═════ Extracted information

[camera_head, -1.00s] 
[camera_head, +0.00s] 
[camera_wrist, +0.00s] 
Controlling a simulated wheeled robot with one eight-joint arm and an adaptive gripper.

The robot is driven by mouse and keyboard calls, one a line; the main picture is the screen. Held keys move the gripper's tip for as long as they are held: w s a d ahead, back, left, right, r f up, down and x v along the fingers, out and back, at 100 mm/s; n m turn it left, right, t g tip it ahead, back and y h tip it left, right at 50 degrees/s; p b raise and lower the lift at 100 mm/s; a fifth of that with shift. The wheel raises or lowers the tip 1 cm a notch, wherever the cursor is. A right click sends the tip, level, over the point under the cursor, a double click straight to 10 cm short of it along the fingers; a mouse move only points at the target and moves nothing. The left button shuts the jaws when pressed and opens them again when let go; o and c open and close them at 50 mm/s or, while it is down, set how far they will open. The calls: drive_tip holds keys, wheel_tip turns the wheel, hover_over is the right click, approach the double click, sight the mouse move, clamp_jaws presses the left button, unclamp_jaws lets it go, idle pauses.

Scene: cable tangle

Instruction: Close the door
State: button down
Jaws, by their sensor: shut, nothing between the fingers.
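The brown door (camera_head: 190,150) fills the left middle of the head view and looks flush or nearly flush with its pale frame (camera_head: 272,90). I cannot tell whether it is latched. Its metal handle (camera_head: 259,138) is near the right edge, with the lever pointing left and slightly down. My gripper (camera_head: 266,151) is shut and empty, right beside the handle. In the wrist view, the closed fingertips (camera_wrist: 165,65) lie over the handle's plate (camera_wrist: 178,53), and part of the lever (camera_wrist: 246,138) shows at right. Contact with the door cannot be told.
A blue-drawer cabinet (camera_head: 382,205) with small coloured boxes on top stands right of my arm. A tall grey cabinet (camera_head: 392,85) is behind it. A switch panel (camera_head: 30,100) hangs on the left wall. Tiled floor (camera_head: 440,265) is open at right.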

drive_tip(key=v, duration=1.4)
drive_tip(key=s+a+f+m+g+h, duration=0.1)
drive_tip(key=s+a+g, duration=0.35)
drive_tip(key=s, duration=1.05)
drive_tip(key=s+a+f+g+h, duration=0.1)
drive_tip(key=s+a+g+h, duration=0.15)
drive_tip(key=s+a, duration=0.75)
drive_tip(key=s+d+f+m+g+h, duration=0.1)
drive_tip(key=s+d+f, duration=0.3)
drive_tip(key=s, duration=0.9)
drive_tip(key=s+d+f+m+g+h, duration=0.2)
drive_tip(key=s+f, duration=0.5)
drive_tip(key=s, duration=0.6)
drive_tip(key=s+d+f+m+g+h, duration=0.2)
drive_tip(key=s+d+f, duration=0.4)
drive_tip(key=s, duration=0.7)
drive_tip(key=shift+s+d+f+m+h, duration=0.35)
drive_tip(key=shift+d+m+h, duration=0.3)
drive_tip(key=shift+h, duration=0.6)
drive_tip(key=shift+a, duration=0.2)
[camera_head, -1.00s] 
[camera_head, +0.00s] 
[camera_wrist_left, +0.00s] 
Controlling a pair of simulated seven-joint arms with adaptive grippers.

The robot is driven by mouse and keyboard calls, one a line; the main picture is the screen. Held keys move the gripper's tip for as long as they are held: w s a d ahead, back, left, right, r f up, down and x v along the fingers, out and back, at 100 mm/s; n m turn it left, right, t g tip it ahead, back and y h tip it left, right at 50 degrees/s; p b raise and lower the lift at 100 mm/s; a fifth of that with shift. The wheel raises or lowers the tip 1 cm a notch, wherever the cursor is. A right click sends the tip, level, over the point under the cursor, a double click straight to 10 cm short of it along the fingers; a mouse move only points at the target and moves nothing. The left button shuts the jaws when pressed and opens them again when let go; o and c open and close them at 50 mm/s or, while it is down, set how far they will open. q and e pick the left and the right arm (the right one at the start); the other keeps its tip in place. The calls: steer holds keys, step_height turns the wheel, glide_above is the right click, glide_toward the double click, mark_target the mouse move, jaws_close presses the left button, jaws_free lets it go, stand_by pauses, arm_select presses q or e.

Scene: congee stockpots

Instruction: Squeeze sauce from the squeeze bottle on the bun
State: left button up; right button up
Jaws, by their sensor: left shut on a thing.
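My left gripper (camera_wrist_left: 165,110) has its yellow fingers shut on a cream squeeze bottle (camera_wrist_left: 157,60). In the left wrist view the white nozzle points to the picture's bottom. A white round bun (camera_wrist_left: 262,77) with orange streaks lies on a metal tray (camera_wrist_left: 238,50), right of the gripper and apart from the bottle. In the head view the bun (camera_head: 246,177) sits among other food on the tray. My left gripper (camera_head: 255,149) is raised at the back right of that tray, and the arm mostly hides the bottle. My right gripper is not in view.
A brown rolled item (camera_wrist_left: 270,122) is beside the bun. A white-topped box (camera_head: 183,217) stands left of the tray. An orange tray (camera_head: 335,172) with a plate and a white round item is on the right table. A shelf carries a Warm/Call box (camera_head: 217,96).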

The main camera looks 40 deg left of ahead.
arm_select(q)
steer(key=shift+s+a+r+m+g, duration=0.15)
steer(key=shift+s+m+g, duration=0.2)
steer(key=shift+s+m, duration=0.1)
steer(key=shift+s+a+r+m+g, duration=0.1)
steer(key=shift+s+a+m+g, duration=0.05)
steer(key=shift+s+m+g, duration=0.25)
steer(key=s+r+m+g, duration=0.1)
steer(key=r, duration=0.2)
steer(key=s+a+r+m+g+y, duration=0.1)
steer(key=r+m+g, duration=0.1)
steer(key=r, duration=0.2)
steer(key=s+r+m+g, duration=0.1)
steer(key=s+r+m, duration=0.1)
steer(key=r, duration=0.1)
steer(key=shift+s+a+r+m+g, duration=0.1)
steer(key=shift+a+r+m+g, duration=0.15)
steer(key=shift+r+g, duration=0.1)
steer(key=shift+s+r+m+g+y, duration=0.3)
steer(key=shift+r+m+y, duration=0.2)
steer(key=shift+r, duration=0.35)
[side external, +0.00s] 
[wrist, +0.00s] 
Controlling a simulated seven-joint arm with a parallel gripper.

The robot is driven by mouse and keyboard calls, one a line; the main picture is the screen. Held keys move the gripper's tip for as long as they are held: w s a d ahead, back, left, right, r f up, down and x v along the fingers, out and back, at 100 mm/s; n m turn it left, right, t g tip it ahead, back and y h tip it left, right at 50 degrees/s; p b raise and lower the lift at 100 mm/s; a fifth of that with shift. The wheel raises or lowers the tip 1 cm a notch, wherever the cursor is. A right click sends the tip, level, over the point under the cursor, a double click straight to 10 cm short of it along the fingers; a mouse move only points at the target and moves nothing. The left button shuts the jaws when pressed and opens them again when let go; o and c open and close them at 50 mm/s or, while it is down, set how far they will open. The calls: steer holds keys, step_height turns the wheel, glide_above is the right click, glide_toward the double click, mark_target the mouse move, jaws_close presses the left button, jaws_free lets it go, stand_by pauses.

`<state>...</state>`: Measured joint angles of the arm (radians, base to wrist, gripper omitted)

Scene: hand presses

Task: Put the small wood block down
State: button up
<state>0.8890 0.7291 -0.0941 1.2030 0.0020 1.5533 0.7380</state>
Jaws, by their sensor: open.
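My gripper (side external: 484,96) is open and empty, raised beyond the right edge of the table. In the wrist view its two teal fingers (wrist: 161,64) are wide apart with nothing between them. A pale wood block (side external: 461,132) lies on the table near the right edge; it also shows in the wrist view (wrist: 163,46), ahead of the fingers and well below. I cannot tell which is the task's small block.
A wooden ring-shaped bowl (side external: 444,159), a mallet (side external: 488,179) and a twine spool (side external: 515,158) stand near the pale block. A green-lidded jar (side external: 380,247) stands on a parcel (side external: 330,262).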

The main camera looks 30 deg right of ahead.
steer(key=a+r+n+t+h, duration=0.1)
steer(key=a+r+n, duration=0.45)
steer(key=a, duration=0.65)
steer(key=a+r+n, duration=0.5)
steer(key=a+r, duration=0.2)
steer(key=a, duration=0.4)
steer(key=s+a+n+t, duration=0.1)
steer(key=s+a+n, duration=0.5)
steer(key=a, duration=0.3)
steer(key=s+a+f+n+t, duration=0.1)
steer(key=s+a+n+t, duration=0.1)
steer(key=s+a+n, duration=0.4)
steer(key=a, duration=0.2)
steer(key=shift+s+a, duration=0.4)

══════════

**Description of the task:** Gather every line from the entries above where the word "seven" appears, and copy them.

**Reply to the exercise:**
Controlling a pair of simulated seven-joint arms with adaptive grippers.
Controlling a simulated seven-joint arm with a parallel gripper.

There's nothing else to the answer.